Despite an outpour of worry 13 Reasons Why was enjoyed by many, and some even deemed it educational. The show received an 8.5 five out of 10 from IMDb, a four out of five from the parental review website Common Sense Media and an 85 percent from the movie and TV show review website Rotten Tomatoes. “I think there were some aspects of it that were educational. I mean one of them being suicide awareness,” Ms. Devaney said. “If somebody talks about [suicide], you listen. That’s not something that you take lightly. It’s nobody’s decision or determination if that person is not being serious. I think some other educational components could be the discussion about the mental health and the depression topic.”

The show continues to receive criticism everyday. However, at the end of it all, it is up to students and their families to decide whether or not to view the show. “I think it was good that [APS] let parents know: ‘Hey, this is out there. This might upset your child or this might bring up a lot of different emotions, so as Arlington Public Schools we want you to know that lots of kids are watching it, and if they do watch it, have conversations [or] if you don’t want them to watch it because you’re afraid it might upset them,’” Ms. Wiley said. “I think it was good that they at least addressed that.”

Finally the school’s counselors want to reiterate that they are available to help and that their purpose is to be there for their students regardless of what the show may have implied. “If any student is ever concerned about a friend or themselves, please get help, please talk to somebody.

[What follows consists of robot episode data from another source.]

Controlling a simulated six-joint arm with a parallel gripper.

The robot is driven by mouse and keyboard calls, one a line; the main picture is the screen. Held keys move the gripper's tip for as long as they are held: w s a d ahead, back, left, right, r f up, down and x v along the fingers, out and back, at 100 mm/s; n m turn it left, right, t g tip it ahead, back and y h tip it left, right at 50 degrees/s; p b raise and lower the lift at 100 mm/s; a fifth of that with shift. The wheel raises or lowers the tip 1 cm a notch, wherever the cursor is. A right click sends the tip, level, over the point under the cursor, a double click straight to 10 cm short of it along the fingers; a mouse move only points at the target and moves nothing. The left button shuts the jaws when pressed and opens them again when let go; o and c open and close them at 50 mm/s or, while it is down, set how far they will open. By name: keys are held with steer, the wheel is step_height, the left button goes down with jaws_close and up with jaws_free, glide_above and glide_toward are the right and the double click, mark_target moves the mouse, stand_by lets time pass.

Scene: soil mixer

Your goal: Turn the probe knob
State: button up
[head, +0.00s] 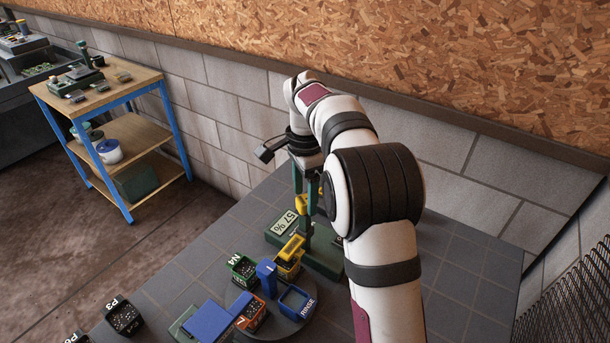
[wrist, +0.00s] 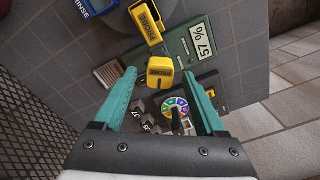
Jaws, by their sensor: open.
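A multicoloured dial with a dark knob (wrist: 176,112) shows between the fingers, nearer the palm. In the head view my gripper (head: 306,198) hangs over the meter (head: 288,226), with yellow between the fingers; the dial is hidden there.
A round turntable (head: 283,330) with small bins, including a blue RINSE bin (head: 293,301), stands in front of the meter. A blue-lidded box (head: 208,322) and dark pots (head: 124,317) lie left. A block wall (head: 462,180) is close behind. Tiled table is clear at right.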

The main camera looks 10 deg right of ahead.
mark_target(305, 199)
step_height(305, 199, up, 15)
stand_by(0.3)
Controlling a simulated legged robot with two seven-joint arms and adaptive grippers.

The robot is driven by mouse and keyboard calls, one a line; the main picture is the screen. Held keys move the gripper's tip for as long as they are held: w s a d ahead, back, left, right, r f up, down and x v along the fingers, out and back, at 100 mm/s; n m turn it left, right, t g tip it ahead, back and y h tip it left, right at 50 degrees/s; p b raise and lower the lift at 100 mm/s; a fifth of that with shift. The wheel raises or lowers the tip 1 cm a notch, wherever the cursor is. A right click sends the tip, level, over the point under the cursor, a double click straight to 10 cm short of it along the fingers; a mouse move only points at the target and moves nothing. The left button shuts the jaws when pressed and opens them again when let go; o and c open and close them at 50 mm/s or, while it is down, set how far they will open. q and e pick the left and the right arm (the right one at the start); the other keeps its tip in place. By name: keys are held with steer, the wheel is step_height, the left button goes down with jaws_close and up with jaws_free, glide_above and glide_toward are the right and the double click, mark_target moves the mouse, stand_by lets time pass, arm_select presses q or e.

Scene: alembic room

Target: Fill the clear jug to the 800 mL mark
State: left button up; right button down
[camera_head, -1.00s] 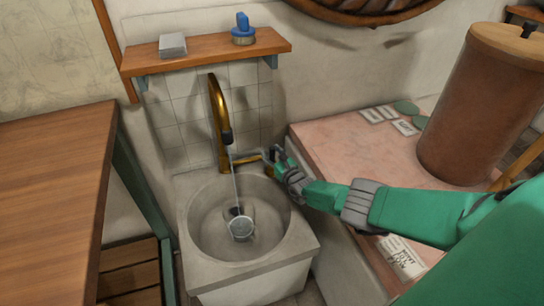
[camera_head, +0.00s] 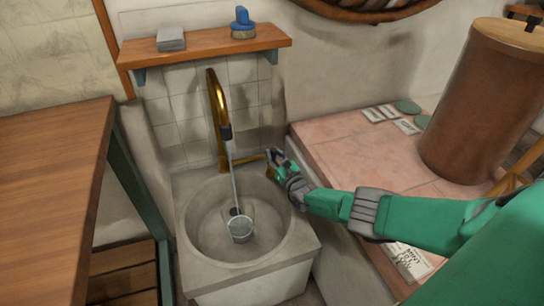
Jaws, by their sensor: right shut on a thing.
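The clear jug (camera_head: 240,229) stands in the round stone sink basin (camera_head: 200,225), small and see-through. Its marks and water level are too small to read. A thin stream of water (camera_head: 235,187) runs from the brass tap (camera_head: 218,108) down into the jug. My right gripper (camera_head: 271,160) is beside the tap's base, shut on the tap's side lever (camera_head: 252,158). The fingers hide the lever's end. My left gripper is not in view.
A wooden counter (camera_head: 50,180) is at the left. A shelf (camera_head: 205,50) with a grey block (camera_head: 171,39) and a blue brush (camera_head: 242,22) hangs above the tap. A tiled pink counter (camera_head: 350,155) with a large brown cylinder (camera_head: 485,100) is at the right.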

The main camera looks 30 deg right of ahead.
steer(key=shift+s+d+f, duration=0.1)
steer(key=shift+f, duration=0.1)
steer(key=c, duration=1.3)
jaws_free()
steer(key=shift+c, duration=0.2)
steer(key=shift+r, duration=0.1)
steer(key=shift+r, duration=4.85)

Don’t be afraid they’re going to be mad at you if you tell [an adult], because I’d much rather have a friend that’s upset than a friend that has hurt themselves,” Ms.Wiley said. “These counselors are so great, I love working here, and I know how caring they all are. We are all here for you guys if you need anything. If Hannah had been my student, I would’ve encouraged her [to] please talk to me, [to] let me know what [was] going on. I would’ve definitely called her parents, and I would’ve definitely sought to get her help. I would’ve encouraged her to tell somebody.”